Beauvais fait partie de celles-ci.
 
La ville m’est apparue sous un éclairage d’hiver comme un organisme vivant, hétéroclite, composé de nombreuses cellules agglomérées au fil du temps autour d’un noyau que la guerre aurait vidé de son centre. Tissée d’une multitude d’espaces, de formes et de lumières, elle s’étend, grignotant la plaine, tout en restant à la recherche d’un équilibre fragile. Ses frontières s’avèrent multiples. Elles apparaissent au coin d’une rue, à l’angle d’un mur, au bout d’un lotissement. Autant d’arrêts, autant de respirations, autant d’instants où l’imaginaire comble les interstices et dépasse le réel.
 
Mon travail sur Beauvais restitue cette notion de multiple, de strates d’histoire(s). Ce sont des images dans lesquelles l’arête, le bord, la limite sont à la fois coupure et lien subtil, juxtaposant et superposant des espaces différents dans une même prise de vue. La frontière a des airs de cicatrice. Le végétal, omniprésent à Beauvais, griffe de sa présence les espaces intermédiaires.
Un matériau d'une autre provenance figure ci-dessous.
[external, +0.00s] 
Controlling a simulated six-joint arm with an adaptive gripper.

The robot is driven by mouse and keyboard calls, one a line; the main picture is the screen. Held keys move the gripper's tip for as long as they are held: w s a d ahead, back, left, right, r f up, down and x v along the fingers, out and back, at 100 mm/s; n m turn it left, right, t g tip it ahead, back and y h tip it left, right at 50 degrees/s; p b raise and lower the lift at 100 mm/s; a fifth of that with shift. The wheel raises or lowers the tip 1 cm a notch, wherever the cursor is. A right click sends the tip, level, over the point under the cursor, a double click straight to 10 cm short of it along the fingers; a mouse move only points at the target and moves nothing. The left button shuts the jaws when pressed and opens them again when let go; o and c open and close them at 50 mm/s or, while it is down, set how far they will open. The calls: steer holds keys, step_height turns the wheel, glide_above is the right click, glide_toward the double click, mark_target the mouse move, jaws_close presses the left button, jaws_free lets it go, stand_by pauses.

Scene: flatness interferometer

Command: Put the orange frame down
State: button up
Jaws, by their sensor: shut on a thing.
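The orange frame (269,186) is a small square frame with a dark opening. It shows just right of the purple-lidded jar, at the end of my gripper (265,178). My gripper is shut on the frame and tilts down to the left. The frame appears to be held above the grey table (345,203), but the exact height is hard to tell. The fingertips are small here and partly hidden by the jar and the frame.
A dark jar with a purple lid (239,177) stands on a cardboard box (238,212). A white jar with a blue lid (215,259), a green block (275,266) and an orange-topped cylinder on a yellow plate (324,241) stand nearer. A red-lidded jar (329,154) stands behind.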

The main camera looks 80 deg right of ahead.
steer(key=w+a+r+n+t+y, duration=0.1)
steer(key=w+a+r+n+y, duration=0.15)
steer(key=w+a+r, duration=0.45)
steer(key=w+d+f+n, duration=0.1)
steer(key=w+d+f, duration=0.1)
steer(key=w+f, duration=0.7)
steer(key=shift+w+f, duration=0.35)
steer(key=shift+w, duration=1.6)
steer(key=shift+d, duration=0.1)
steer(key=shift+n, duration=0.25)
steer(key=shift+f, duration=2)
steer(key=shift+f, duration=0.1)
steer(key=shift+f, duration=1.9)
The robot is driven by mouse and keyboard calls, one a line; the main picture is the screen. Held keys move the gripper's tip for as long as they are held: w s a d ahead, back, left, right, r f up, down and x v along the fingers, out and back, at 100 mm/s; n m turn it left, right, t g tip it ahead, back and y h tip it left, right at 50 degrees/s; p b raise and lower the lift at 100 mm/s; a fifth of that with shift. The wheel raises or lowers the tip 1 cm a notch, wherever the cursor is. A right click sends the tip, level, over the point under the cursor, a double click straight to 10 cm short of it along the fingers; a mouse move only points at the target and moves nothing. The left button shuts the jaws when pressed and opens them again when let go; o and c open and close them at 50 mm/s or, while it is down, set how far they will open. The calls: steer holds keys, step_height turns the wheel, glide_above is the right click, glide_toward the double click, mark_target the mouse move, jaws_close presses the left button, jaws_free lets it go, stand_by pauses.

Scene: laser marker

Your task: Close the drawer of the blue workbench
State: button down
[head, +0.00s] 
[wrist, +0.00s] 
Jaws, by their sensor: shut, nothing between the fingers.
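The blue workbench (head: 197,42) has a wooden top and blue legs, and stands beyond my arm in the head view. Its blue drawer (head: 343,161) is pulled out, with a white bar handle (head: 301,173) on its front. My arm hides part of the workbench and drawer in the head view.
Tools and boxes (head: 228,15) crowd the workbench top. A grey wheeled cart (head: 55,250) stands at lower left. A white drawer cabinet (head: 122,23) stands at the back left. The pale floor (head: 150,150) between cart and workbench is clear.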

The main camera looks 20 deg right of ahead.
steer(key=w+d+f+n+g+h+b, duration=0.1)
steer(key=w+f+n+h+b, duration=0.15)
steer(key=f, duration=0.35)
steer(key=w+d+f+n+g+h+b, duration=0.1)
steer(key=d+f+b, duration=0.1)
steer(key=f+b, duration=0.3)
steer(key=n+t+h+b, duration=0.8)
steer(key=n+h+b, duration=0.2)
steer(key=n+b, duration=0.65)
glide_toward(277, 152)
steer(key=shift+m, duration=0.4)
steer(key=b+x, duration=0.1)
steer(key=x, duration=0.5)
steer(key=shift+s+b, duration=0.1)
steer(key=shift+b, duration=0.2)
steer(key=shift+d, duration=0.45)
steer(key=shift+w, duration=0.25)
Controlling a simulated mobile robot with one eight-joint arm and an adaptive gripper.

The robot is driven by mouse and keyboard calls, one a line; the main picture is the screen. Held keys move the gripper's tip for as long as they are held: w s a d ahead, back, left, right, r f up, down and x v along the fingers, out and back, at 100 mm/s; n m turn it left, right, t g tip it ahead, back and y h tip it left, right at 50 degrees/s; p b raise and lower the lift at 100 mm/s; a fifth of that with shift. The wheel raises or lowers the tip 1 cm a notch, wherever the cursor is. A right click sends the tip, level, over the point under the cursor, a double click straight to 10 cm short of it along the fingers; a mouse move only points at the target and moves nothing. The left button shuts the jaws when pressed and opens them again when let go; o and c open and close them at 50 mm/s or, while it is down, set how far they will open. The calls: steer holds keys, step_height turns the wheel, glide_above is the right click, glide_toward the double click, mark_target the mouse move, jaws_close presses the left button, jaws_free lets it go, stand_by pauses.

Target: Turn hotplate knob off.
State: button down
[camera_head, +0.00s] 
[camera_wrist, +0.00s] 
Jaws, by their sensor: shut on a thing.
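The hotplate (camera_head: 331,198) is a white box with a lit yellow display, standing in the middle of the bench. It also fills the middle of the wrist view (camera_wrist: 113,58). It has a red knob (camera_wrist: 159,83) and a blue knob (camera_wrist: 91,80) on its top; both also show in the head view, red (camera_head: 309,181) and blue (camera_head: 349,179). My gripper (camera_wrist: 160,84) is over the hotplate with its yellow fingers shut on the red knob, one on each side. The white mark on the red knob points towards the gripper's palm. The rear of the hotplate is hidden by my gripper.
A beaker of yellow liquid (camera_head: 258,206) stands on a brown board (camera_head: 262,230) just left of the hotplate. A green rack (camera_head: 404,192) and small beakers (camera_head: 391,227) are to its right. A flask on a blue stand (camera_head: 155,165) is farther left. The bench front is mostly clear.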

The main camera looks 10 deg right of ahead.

A l’éclatement des images et leur complexité répond une série de portraits d’habitants réalisés dans « la cour aux briques rouges » en bas de mon « chez moi » provisoire. Retour à l’intime dans un temps recentré qui exige de faire tomber d’autres frontières afin d’être au plus juste de soi et de l’autre.
                    Que restera-t-il  au fil du temps et parfois malgré nous, de ce qui aujourd’hui tisse notre quotidien ? Quels seront les événements, les images, qui vont émerger visiblement, durablement, laissant sous la surface du souvenir ce que le filtre du temps n’a pas retenu ?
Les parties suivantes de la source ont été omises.